• **Aim of the exercise**: Write out each line from the data below that includes the word "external".

• **Provided data**:

################

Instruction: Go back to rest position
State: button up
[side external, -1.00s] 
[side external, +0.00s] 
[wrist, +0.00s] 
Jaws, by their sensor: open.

################

• **The solution**:
[side external, -1.00s] 
[side external, +0.00s] 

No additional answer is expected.